When the subway gets epically cramped, sometimes it helps to just laugh out loud, or, if that doesn't work, poop your pants, because nobody's coming within five feet of you then. Or you could just concentrate on the ads, like the dude behind Paging Dr. Zizmor

From a surprisingly not-homeless dude who rides public transit just to scope the ads (and stay warm), this blog defies the corporate sponsorship creeping into our subways by offering commentary on local 'verts that are infinitely more hilarious. Choice excerpts

The ubiquitous, Technicolor Dr. Zizmor: Was "Your Cardiologist" ever seen on TV? The answer is "no", unless it was on PBS. Go with the pro, and your skin will be all the colors of the rainbow

A montage of folks holding up "E" hand signs for Earth Day: East Side. West Side. As any Crip or Blood will tell you, none of that matters when the Earth hangs in the balance.

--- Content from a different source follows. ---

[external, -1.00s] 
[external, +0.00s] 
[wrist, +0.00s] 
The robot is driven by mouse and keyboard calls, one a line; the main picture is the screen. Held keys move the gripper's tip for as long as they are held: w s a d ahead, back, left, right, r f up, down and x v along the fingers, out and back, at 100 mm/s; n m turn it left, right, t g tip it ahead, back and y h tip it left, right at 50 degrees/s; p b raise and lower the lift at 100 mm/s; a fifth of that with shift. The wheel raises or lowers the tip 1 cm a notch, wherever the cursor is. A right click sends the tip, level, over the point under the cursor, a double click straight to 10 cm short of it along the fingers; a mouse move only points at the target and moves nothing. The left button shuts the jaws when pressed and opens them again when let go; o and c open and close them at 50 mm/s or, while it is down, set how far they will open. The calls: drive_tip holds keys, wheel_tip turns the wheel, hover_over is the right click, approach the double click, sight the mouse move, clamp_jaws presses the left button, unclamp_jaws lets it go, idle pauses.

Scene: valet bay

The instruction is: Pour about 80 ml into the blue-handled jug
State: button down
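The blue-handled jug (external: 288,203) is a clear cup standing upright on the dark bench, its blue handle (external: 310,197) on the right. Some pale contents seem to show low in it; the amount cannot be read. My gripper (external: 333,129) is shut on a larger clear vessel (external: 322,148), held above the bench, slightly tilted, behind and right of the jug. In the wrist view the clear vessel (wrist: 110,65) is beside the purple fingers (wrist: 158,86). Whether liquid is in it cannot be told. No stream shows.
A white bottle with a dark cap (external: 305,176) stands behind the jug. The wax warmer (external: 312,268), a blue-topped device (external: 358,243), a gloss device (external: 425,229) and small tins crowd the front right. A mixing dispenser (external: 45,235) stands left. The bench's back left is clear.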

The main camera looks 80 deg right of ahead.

Unfortunately, no one asked them, so here's a fireman, a guy with a bike, some kid Sally Struthers wants you to adopt, chicks of several different ethnicities who for some reason haven't been locked in to an exclusive contract with Benetton, some dude with tattoos who's probably in Fall Out Boy, a pedophile and his victim, and the worst actor on Entourage

An ad reminding riders to give seats to elderly/pregnant passengers: Sadly, if confronted with the above situation (both a pregnant and an elderly passenger), your head will spasm more and more violently until it finally explodes in a scene reminiscent of Scanners. Which came out 30 years ago, making anyone who actually remembers it dangerously close to elderly themselves, and thus eligible to hold onto their seats despite the aching entreaties of stupid pregnant women

And if you spot something that's not up there, whip out your camera, because the site's also accepting hilarious submissions, which, if you keep pooping your pants to clear out some room, is something a transit cop might put you in, too.